Sunday, February 14, 2010

New New Orleans Hell

Following a fabulous 60th birthday party, hosted by my friend Marlene, I left for New Orleans the the following Tuesday, January 26th, filled with the laughter of that night. One of my sister girls, Felicia, questioned me on the timing—thought I should enjoy the glow of my birthday for a few more days before venturing out into the unknown—likewise my former property manager. But my gut told me it was time. Supposedly the City had signed off on the deal—a grant from them was providing part of the financing for Children of the Village Foundation, a youth empowerment organization, to purchase my property for their headquarters—but two weeks after I got that call, I still hadn’t received paperwork.

Things were shaky from the get-go. I was supposed to meet with their Board Chair on Thursday but that immediately got pushed out to the following day and then he didn’t show. The excuse was, he couldn’t make it in from Baton Rouge, where he works, because New Orleans had torrential rains that day. Tuesday he was off to Miami for the Super Bowl and didn’t fit me in before he left. But the real shit, which I learned from a neighbor, was that they had moved out in November, around the date we were supposed to close. The date she told me was definite, so I purchased a ticket and will now have to pay an additional $180 to use. Why move on the down-low? Why leave my house unoccupied without electricity, gas or water for two months? And if she wasn't living there, why the hell wouldn’t she give me the keys?

I won’t bore you with the details but I finally got into the house on February 8th—almost two full weeks after I arrived.

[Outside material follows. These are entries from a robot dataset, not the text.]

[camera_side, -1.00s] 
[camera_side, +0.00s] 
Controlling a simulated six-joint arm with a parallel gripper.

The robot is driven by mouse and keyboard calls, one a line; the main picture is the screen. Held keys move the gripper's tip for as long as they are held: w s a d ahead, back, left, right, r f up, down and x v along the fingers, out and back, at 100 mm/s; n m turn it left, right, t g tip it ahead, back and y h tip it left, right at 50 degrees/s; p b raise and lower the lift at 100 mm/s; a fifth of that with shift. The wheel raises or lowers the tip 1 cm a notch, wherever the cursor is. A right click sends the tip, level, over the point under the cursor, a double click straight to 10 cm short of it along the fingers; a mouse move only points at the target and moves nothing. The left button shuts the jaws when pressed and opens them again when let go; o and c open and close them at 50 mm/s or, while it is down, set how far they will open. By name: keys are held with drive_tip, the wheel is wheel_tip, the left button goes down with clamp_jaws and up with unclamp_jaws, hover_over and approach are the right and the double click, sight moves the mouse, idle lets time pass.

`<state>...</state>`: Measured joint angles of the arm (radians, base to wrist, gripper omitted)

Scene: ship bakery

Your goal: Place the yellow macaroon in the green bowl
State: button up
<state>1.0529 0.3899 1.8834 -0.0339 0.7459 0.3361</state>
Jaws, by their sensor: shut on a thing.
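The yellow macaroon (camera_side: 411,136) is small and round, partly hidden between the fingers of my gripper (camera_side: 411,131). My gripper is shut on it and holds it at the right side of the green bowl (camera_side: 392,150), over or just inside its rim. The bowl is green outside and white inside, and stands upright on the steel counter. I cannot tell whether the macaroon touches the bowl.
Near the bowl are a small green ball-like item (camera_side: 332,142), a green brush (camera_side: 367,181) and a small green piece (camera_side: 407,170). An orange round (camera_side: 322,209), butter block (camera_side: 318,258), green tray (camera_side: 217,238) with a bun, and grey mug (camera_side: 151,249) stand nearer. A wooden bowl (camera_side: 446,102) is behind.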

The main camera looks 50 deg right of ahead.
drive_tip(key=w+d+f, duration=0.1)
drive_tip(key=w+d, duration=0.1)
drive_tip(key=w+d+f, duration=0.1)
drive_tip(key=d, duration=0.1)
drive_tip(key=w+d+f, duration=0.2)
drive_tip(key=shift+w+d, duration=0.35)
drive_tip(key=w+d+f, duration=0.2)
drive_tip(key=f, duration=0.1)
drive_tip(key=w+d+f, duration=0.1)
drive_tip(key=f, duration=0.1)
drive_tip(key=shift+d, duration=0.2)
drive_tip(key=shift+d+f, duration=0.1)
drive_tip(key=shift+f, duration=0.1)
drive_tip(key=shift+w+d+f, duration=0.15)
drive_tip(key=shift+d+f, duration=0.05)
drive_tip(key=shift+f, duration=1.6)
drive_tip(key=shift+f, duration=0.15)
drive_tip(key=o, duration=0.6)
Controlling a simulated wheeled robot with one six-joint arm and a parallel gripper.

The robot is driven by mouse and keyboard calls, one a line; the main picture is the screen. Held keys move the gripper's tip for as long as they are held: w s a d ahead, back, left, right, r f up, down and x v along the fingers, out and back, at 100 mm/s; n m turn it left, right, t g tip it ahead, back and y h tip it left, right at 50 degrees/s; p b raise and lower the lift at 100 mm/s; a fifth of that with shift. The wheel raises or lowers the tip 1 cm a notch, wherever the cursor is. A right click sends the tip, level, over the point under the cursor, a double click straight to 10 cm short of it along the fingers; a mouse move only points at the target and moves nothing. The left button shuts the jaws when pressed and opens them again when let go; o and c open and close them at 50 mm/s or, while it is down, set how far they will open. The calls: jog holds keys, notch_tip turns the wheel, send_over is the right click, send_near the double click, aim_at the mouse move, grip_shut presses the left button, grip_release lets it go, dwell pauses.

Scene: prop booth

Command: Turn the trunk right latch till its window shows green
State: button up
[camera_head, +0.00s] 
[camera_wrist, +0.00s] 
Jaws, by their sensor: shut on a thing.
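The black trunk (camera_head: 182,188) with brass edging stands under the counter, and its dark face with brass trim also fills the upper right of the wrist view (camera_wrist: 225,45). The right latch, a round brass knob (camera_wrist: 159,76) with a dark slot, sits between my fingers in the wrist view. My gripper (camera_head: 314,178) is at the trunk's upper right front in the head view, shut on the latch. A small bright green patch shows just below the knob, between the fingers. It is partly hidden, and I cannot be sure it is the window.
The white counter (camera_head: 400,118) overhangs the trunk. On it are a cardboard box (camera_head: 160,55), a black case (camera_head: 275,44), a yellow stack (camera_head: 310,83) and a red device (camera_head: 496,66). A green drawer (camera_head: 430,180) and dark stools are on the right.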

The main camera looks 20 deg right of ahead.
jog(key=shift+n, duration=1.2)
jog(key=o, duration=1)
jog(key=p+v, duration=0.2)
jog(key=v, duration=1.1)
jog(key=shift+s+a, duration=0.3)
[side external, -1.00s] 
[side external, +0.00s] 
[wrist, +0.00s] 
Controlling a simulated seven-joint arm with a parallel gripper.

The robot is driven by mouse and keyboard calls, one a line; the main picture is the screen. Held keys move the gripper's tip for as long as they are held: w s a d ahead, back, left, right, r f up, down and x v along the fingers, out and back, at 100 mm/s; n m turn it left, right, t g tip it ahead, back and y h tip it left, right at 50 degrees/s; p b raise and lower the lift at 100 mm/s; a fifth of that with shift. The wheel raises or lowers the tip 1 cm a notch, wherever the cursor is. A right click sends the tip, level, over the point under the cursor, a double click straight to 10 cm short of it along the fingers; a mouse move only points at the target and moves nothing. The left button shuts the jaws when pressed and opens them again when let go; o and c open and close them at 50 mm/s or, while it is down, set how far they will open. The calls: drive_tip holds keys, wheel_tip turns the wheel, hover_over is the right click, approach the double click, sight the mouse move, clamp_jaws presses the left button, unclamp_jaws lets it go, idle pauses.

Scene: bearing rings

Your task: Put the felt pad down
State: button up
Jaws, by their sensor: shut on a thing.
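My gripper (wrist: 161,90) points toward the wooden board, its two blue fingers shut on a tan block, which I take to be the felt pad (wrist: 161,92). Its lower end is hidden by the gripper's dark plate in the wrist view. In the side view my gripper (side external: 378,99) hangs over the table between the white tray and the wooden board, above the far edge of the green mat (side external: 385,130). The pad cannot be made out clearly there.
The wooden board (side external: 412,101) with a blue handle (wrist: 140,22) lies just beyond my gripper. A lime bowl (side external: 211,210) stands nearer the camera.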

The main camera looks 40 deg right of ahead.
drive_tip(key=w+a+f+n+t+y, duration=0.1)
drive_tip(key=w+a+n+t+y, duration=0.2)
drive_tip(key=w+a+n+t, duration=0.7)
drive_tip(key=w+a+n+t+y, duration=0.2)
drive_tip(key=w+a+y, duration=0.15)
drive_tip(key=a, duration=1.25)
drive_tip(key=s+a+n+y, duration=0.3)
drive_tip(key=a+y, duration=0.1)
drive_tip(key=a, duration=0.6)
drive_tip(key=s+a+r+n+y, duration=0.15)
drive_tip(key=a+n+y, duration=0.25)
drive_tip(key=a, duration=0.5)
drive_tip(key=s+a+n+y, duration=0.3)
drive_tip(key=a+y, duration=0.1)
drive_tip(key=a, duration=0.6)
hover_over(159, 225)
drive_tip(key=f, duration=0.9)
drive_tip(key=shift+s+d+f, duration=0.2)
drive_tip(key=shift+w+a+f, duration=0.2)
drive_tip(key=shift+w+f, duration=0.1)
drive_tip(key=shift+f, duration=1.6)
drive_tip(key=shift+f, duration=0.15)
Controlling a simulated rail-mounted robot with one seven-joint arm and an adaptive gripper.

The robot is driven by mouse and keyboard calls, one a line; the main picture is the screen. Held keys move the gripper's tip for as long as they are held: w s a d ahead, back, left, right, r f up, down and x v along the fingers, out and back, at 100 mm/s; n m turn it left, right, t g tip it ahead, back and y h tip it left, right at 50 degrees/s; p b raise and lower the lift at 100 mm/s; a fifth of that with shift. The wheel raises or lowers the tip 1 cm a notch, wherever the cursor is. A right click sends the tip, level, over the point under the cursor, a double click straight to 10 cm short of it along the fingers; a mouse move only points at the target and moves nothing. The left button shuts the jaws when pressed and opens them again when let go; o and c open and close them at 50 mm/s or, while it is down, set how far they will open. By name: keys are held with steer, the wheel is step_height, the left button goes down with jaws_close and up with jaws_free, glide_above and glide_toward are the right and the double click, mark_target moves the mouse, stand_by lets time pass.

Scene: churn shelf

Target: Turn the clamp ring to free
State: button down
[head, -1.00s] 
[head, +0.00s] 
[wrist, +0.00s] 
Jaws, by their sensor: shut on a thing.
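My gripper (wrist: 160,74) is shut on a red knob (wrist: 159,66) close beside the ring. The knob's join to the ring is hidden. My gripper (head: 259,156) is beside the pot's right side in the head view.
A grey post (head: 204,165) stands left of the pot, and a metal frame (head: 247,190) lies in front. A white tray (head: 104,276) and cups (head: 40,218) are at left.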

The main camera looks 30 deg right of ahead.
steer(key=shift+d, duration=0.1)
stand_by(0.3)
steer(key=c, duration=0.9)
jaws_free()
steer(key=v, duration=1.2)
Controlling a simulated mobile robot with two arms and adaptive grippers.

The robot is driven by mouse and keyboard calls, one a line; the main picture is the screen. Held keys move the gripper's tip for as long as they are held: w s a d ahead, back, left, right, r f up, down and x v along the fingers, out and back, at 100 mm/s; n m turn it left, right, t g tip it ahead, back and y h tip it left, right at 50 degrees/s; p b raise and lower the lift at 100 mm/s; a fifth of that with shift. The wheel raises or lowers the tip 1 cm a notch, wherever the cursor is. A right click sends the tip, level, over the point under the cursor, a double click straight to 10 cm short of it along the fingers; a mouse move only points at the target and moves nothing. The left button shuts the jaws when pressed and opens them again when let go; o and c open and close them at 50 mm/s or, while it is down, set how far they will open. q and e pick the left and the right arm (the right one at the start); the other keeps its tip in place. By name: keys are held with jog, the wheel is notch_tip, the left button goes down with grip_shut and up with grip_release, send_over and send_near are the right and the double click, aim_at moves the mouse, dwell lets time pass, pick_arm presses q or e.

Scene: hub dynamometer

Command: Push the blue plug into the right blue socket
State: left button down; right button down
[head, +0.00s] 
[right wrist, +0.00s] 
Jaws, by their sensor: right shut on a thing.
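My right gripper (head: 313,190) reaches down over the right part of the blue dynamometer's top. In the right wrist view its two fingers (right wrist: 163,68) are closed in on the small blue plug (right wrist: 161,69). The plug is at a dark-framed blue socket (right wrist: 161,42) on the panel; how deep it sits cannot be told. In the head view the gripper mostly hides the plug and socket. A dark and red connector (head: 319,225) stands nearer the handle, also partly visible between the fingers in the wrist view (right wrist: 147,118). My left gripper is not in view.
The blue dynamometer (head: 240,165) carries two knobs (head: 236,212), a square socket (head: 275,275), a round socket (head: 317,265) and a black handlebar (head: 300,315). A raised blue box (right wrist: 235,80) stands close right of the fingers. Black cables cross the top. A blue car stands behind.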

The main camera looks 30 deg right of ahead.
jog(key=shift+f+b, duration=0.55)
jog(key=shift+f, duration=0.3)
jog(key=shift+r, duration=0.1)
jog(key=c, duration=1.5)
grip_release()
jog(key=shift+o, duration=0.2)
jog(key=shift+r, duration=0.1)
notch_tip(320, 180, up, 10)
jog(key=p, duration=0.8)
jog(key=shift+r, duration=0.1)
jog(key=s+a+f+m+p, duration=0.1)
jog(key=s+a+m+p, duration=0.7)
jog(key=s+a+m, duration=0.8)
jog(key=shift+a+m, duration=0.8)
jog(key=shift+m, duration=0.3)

And it was a filthy—toilets looked like they hadn’t been cleaned in a year, probably hadn’t cleaned the stove since she moved in, and there was mold in the refrigerator. And several things, like the iron-gate to the driveway and the faucet in the kitchen—not some cheap faucet but a Kohler—were broken. At least all of the major systems were working. Since I haven’t told any lies or exaggerated one iota, I’ll call her by name, Betty Washington. For those of you who are familiar with Bebe’s kids, she must be one of them grown-up with the lunacy of Mo’Nique’s character in Precious—I’m speaking from hearsay now because I haven’t seen the film. I say that because she continues to call—I left some things in the house I need to get, we’re still trying to buy the house. When I see her name on the caller ID, I let it go to voice mail. The saddest things are that this woman works with at-risk teens—how can they learn anything about moral integrity with her as a role model—and that one Hurricane Katrina survivor would do this to another.

Luckily a guy who helped me with the restoration of the house is working furiously to get it fluffed before I return to San Miguel next Thursday, and has also given me a good price. I’ll deal with Betty later, am completed focused right now on completing this task. But trust me, I’ve got plans for her. I can’t wait to return to my mountain home. The Writers’ Conference starts the day after I arrived and my good friend Blair is coming down—will actually get there the day before I return. So in less than a week, there’ll be creativity and enjoyment in my life again.

I was here for the Super Bowl and now the Mardi Gras season is in full swing. I was glad the Saints won—New Orleans needed that shot in the arm—but didn’t watch the game, nothing personal I just don’t like football. And will be too busy with the house to check out Mardi Gras, but it’s always been too much of a drunken bacchanal for my taste—my favorite New Orleans celebration is JazzFest.

I’ve managed to hang out a couple of times. Twice with my friend Claudia, who, like me, is here from San Miguel, fixing her house following the tenant from hell. The first time, we were in the Quarters on the day they had the Buddy D parade—a tribute to a local sports writer who promised to wear a dress if the Saints went to the Super Bowl but died before that happened. Five thousand men, gay and straight, processing in dresses. This day was a much-needed reminder of why I wanted to move to here.

It's a beautiful house so if you know anyone who wants to live in New Orleans, have them contact me. I’ve got a new email address,—with all these unexpected expenses, I'm forced to switch to a free service. The weather since I came has been miserable—much colder than normal, torrential rains, sleet and snow but in true New Orleans fashion the sun shone yesterday for the beginning of the Mardi Gras parades. Not laughing now but know I’ll find my way through this and discover my sense of humor. Laughter is the only way to get through this life—it’s a bitch and then you die.